---------- Items

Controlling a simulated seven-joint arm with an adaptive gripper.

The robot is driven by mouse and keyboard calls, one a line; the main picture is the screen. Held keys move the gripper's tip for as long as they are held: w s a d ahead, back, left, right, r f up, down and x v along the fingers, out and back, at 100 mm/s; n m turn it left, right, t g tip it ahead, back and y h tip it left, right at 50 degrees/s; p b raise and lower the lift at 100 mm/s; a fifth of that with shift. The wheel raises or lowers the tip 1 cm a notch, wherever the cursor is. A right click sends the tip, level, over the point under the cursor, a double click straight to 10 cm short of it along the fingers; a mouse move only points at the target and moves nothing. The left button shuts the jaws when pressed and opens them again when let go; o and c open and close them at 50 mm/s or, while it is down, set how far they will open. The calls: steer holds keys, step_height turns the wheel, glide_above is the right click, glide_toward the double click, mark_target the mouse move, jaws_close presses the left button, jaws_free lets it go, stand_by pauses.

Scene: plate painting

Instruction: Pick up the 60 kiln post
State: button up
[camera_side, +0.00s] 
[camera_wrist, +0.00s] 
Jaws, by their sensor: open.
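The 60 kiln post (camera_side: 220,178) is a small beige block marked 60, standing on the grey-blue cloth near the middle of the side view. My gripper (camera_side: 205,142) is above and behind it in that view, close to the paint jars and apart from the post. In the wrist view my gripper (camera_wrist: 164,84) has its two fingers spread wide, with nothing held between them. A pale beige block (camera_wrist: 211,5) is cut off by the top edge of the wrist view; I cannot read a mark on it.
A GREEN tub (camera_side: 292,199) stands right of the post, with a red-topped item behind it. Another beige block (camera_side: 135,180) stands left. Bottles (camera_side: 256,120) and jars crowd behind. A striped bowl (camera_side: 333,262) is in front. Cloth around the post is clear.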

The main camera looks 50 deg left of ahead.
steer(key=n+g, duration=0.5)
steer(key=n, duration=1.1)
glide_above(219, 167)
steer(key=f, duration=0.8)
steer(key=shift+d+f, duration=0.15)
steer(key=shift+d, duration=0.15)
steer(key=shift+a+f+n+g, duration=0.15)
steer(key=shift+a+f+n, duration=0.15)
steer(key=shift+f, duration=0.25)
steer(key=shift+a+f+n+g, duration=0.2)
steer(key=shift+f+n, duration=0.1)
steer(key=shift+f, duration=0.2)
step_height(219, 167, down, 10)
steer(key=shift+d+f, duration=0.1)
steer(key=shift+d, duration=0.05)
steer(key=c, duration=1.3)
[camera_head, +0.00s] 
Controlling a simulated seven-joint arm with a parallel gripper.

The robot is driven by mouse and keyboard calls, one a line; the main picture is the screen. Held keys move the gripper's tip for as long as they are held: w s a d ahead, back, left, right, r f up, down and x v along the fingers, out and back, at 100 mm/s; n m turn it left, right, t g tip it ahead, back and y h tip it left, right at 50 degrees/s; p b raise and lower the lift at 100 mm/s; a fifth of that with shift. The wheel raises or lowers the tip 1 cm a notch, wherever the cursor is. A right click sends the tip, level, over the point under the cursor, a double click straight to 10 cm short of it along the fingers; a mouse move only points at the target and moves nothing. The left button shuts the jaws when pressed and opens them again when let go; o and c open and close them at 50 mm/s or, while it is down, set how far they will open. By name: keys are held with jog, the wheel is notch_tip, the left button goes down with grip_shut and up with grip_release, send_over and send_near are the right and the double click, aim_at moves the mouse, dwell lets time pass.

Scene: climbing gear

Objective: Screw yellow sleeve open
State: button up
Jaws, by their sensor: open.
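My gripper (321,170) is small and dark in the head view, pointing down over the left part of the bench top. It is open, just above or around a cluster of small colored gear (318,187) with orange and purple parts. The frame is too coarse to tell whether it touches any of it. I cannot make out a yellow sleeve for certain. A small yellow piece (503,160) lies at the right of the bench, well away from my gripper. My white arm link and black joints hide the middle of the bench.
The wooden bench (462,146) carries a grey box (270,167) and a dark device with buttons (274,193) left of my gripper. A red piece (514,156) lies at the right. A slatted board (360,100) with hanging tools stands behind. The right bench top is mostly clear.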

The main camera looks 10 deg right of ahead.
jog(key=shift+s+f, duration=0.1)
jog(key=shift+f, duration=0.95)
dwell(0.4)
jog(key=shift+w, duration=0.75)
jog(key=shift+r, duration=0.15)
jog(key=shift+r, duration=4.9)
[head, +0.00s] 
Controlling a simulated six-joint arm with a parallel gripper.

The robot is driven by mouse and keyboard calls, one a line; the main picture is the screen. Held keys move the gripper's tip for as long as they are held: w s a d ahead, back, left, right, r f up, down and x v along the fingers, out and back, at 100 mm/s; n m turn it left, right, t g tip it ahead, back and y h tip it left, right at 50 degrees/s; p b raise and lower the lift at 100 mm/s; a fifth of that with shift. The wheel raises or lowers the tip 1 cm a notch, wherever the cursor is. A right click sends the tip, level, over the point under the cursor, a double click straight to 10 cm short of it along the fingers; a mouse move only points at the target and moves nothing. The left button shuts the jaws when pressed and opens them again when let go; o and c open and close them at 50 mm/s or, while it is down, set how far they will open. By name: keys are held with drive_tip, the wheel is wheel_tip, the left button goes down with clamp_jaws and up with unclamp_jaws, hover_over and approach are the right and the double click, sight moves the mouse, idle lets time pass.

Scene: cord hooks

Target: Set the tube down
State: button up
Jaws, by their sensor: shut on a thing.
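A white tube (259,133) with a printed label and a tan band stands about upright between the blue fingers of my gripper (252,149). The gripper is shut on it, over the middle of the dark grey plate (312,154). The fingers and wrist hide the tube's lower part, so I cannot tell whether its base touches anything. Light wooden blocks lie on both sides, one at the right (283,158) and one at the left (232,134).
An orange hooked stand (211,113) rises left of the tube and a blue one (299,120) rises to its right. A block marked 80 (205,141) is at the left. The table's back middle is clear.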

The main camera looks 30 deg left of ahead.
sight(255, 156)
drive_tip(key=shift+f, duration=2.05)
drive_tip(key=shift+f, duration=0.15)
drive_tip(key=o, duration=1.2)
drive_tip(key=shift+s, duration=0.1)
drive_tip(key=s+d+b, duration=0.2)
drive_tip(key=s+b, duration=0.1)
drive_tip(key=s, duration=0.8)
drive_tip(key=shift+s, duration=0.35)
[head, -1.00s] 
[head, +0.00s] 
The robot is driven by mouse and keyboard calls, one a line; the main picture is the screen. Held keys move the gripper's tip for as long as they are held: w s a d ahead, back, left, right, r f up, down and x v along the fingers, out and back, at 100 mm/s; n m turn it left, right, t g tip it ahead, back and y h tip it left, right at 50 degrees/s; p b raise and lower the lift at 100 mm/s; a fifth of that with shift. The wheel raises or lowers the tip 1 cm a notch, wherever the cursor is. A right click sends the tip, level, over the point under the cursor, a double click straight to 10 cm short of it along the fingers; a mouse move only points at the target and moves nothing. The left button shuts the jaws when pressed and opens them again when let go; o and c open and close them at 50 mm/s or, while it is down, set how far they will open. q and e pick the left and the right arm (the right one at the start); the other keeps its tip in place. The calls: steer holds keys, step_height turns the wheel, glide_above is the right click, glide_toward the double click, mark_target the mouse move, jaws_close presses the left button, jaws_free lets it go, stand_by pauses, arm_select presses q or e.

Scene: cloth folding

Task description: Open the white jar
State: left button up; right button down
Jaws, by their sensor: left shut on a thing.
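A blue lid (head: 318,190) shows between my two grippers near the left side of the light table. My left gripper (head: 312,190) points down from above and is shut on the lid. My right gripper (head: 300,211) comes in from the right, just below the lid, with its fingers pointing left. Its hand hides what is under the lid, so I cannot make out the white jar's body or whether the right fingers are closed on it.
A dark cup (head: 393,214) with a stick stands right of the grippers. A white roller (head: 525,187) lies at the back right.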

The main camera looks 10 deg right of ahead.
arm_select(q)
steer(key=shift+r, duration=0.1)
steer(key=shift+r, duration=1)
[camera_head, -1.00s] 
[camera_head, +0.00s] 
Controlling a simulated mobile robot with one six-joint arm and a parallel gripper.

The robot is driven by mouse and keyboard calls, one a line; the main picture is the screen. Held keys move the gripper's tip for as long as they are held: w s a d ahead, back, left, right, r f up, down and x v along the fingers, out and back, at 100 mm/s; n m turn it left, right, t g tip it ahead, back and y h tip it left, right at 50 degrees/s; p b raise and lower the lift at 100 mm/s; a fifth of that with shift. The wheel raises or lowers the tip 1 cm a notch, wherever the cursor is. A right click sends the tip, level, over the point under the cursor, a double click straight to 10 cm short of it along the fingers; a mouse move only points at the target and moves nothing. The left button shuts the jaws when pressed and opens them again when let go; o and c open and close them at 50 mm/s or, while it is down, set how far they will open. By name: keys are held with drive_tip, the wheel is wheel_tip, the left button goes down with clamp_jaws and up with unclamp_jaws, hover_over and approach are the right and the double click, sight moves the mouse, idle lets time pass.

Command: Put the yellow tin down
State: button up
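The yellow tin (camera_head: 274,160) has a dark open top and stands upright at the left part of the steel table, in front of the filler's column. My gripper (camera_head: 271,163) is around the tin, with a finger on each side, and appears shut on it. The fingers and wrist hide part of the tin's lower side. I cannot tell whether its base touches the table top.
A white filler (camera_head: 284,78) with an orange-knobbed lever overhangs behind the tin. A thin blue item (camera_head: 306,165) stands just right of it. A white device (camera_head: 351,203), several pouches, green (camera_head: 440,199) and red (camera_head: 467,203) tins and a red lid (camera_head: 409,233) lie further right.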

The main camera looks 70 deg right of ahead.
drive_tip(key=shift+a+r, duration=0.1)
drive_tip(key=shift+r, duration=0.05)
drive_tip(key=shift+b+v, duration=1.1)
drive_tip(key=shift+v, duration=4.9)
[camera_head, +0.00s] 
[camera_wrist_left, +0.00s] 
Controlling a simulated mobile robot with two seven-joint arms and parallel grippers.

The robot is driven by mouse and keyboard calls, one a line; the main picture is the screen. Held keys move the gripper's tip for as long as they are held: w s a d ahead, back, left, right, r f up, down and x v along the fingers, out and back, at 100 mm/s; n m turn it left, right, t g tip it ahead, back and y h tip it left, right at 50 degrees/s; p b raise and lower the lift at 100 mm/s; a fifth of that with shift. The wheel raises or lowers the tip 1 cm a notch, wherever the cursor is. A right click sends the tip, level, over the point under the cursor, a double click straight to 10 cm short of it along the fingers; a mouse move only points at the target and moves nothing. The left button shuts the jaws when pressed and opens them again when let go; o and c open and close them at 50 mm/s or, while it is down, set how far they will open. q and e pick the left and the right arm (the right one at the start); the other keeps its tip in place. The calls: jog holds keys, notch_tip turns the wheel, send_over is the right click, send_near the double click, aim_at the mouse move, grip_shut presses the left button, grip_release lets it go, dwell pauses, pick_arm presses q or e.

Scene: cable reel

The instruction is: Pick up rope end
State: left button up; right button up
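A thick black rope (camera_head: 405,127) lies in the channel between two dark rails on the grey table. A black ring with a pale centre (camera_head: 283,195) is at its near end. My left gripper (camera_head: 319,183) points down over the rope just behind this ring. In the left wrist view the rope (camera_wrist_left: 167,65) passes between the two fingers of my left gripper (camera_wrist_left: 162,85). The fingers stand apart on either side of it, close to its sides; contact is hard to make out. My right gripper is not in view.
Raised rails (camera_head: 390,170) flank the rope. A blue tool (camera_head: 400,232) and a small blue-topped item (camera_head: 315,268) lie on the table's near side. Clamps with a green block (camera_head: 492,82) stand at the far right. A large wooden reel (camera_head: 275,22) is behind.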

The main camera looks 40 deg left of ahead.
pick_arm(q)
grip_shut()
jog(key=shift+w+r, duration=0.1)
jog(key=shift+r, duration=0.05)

--------------------

From the entries above, copy every line containing the word "Controlling".

_Written answer_.
Controlling a simulated seven-joint arm with an adaptive gripper.
Controlling a simulated seven-joint arm with a parallel gripper.
Controlling a simulated six-joint arm with a parallel gripper.
Controlling a simulated mobile robot with one six-joint arm and a parallel gripper.
Controlling a simulated mobile robot with two seven-joint arms and parallel grippers.

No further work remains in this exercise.